Bei der letzten Rettung in der Nacht zum Donnerstag habe die Crew der „Sea-Eye“ ein schweres Unglück noch verhindern können, erklärte die Organisation Sea-Eye. „Die Menschen hatten großes Glück, dass die 'Sea-Eye 4' zum Zeitpunkt des Notrufs weniger als drei Stunden entfernt war und dass sie bei Nacht noch rechtzeitig gefunden worden sind“, sagte Vorsitzender Gorden Isler.

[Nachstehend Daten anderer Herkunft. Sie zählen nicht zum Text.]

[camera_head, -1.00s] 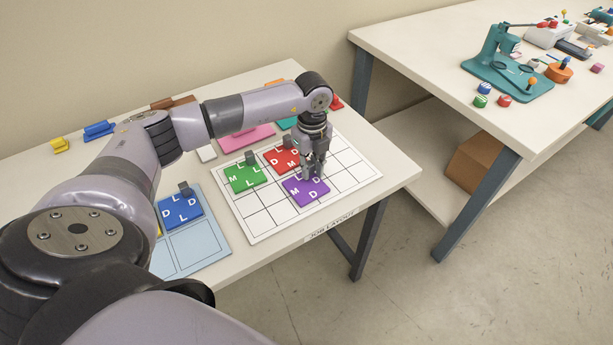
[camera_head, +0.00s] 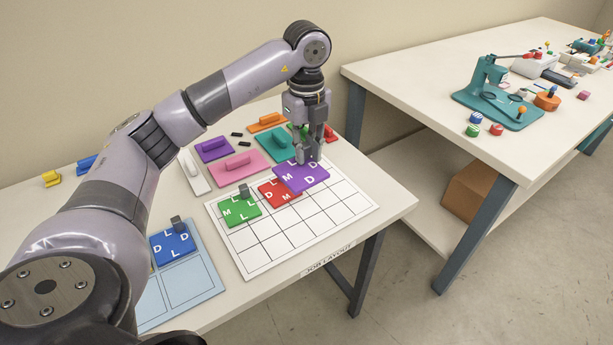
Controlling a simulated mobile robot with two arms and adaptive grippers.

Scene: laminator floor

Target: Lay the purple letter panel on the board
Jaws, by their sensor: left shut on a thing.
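The purple letter panel (camera_head: 302,177) is in my left gripper (camera_head: 308,158), which is shut on it. The panel hangs above the far part of the white gridded board (camera_head: 300,238) and partly hides the red letter panel (camera_head: 275,192). The green letter panel (camera_head: 240,211) lies on the board to the left of the red one. The board has several bare squares at its front and right. My right gripper does not show.
A blue letter panel (camera_head: 172,249) lies on a light blue tray (camera_head: 190,288) to the left. Pink (camera_head: 237,167), teal (camera_head: 276,144) and purple handled blocks (camera_head: 214,149) stand behind the board. A second table (camera_head: 400,75) stands to the right across a gap.

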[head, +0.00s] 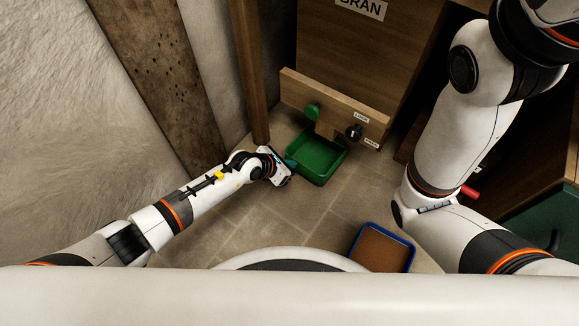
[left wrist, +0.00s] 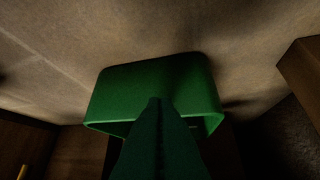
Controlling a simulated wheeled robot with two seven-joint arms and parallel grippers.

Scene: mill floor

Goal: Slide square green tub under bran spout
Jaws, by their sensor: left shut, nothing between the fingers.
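The square green tub (head: 318,168) sits on the stone floor below the wooden bran chest (head: 345,55), whose label reads BRAN. Its far edge lies under the board with a green knob. The tub looks empty. My left gripper (head: 290,165) is shut and empty at the tub's left side, its tips at or very near the wall; I cannot tell if they touch. In the left wrist view, the shut green fingers (left wrist: 158,135) point at the tub (left wrist: 150,85). My right gripper is not in view; only my right arm shows.
The board (head: 335,108) bears a green knob (head: 312,112) and a black knob (head: 354,132). A blue-rimmed tray (head: 408,245) with brown contents stands on the floor at lower right. A wooden post (head: 250,75) rises left of the chest. Floor left of the tray is clear.

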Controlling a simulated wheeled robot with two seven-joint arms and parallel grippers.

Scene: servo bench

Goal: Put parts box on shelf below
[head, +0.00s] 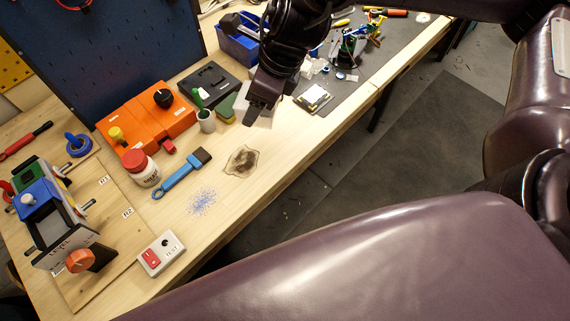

Bereits im ersten Notruf habe die Organisation Alarm Phone den Behörden berichtet, dass das Schlauchboot beschädigt sei, Wasser eindringe und die Menschen um Hilfe riefen. „Von staatlichen Akteuren gab es erneut keine Reaktionen.“ Als die „Sea-Eye 4“ den Unglücksort erreicht habe, sei in den Schläuchen kaum noch Luft gewesen. Sehr viele der Geretteten hätten Verätzungen erlitten, weil bei der Vermischung von auslaufendem Kraftstoff mit Meerwasser ein stark ätzendes Gemisch entstehe.
Zu einem weiteren Seenotfall kam laut Sea-Eye am Mittwoch das spanische Rettungsschiff „Aita Mari“: Mehr als 100 Menschen hätten sich dort in einem überfüllten Schlauchboot auf der Flucht befunden. Der Einsatz der Retter sei von der libyschen Küstenwache gestört worden. 17 Menschen, die ins Wasser gesprungen seien, seien dann von der Crew der „Aita Mari“ gerettet worden. Die auf dem Schlauchboot verbliebenen Menschen seien von der libyschen Küstenwache auf deren Schiff gezwungen und gegen ihren Willen zurück nach Libyen gebracht worden.

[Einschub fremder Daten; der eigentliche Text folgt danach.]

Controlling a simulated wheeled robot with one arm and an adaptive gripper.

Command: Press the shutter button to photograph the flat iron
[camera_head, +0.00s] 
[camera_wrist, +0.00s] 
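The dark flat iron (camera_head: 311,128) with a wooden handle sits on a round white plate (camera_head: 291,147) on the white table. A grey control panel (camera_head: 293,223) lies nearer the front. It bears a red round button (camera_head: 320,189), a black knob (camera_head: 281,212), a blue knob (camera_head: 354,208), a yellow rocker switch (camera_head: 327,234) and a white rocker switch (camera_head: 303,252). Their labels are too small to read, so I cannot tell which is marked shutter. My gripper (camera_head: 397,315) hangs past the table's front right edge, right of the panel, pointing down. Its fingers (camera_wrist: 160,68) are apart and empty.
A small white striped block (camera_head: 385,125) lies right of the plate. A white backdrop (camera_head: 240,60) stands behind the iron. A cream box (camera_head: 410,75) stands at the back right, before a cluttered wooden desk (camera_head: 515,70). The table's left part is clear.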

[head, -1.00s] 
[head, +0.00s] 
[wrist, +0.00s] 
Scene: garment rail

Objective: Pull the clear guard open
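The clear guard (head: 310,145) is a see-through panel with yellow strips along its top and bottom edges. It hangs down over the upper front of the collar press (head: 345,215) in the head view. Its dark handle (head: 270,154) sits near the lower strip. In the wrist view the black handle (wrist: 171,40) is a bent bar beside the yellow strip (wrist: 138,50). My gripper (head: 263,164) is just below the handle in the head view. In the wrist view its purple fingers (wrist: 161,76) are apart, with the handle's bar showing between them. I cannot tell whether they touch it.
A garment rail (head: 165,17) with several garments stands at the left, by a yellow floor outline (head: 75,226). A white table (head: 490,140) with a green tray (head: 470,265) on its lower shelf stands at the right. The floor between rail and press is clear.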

„Heute mussten wir erneut beobachten, wie gefährlich die sogenannte libysche Küstenwache agiert. Von den EU-Staaten finanziert, verschleppt die sogenannte libysche Küstenwache flüchtende Menschen in ein Bürgerkriegsland, wo sie schwersten Menschenrechtsverletzungen ausgesetzt sind“, erklärte Isler.
Das Mittelmeer zählt zu den gefährlichsten Fluchtrouten der Welt. Vor allem aus Libyen, wo Flüchtlingen und Migranten Folter und anderen Menschenrechtsverletzungen drohen, wagen viele Schutzsuchende die Überfahrt. Laut der Internationalen Organisation für Migration (IOM) sind seit Beginn dieses Jahres bislang 818 Menschen bei der Überfahrt ums Leben gekommen oder werden vermisst. Die Dunkelziffer dürfte weit höher liegen.